_Your task_
Reproduce exactly the lines of the material beneath, from the line that contains "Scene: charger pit" to the line that contains "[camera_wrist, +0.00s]", both included, and no other lines.

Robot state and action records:

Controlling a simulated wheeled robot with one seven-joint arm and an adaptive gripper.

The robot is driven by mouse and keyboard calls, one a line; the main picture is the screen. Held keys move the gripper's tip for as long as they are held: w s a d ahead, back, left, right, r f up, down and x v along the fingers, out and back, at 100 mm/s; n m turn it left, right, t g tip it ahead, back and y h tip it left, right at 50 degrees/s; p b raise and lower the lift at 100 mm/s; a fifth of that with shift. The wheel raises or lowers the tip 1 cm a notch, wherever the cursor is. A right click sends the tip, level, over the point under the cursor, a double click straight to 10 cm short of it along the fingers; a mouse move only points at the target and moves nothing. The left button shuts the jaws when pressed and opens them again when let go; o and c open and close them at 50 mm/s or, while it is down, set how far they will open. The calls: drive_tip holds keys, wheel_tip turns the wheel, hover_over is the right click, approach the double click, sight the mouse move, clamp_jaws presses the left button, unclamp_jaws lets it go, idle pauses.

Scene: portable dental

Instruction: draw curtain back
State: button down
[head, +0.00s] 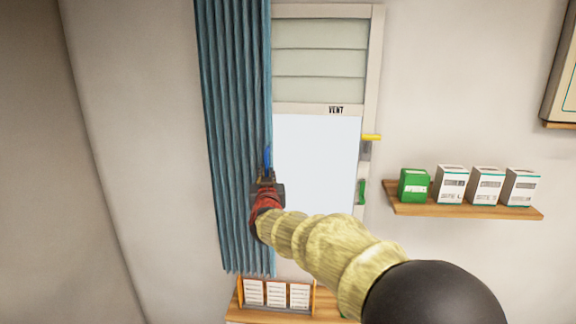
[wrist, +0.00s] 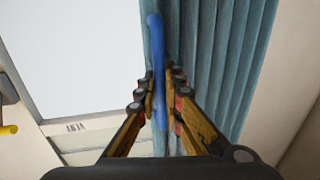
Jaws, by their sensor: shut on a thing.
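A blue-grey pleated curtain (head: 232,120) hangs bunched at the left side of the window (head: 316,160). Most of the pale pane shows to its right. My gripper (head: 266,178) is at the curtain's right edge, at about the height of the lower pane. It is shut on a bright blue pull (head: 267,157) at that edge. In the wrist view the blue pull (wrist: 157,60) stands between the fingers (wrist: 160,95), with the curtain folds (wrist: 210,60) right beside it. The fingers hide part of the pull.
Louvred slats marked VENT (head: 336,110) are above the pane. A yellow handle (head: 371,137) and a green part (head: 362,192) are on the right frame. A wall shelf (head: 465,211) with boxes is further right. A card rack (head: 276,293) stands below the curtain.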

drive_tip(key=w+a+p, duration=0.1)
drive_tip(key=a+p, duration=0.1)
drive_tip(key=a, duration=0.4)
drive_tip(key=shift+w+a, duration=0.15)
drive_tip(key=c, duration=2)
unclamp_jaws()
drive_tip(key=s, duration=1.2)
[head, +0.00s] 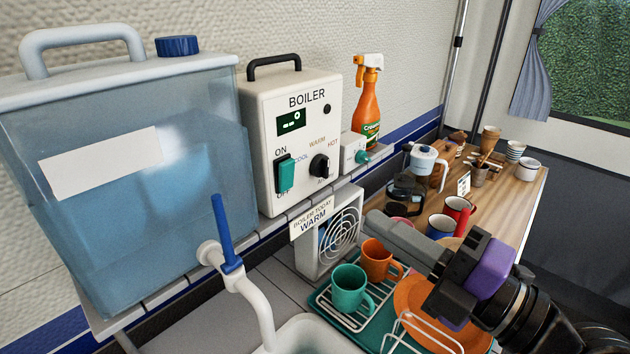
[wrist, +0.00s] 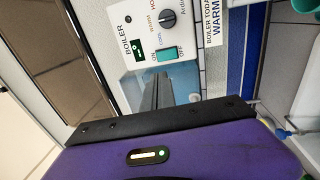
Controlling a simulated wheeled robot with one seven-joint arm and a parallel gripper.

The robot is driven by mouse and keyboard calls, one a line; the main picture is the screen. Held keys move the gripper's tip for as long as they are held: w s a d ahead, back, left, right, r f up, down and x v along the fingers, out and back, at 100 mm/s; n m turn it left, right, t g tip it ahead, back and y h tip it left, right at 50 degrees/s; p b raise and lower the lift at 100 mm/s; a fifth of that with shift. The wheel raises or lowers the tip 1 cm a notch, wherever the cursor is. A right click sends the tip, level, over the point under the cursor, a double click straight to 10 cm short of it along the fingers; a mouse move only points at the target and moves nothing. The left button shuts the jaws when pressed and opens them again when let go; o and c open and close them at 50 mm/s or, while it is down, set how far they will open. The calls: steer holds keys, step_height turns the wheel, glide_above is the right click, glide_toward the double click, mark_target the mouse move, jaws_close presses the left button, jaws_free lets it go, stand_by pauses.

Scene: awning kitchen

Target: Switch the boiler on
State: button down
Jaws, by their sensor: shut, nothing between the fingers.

...

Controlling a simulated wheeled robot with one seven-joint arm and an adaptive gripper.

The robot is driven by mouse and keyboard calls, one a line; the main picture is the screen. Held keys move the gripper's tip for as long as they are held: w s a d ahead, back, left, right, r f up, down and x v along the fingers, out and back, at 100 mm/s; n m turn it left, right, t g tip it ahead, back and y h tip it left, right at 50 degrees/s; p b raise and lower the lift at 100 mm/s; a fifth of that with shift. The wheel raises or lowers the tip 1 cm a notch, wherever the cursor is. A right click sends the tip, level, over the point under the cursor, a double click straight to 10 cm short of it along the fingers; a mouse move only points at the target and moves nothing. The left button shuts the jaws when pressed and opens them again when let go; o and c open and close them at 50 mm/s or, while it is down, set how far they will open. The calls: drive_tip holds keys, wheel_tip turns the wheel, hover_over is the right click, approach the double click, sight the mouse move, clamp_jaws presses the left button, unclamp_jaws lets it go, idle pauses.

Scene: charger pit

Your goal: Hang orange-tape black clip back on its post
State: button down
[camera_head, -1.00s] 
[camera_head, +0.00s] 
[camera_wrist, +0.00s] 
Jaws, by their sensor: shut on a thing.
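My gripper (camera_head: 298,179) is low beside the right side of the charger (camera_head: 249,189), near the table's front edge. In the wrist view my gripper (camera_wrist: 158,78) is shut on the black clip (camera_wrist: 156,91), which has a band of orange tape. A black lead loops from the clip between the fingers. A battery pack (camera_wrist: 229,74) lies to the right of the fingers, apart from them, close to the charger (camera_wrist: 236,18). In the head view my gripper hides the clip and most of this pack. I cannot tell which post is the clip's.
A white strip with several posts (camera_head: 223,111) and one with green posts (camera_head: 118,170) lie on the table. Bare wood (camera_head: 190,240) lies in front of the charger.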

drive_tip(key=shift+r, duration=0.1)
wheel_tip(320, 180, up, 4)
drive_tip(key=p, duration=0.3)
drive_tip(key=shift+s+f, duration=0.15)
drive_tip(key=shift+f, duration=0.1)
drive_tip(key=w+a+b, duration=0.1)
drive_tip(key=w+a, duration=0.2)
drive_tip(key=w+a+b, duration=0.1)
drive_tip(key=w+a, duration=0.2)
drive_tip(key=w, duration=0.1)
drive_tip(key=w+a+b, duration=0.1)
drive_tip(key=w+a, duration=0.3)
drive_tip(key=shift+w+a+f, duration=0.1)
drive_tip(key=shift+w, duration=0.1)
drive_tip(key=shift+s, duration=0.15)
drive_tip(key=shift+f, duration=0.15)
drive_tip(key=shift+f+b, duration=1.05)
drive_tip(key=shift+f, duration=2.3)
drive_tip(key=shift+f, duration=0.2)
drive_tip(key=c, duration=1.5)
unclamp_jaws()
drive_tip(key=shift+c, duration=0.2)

_Right answer_
Scene: charger pit

Your goal: Hang orange-tape black clip back on its post
State: button down
[camera_head, -1.00s] 
[camera_head, +0.00s] 
[camera_wrist, +0.00s] 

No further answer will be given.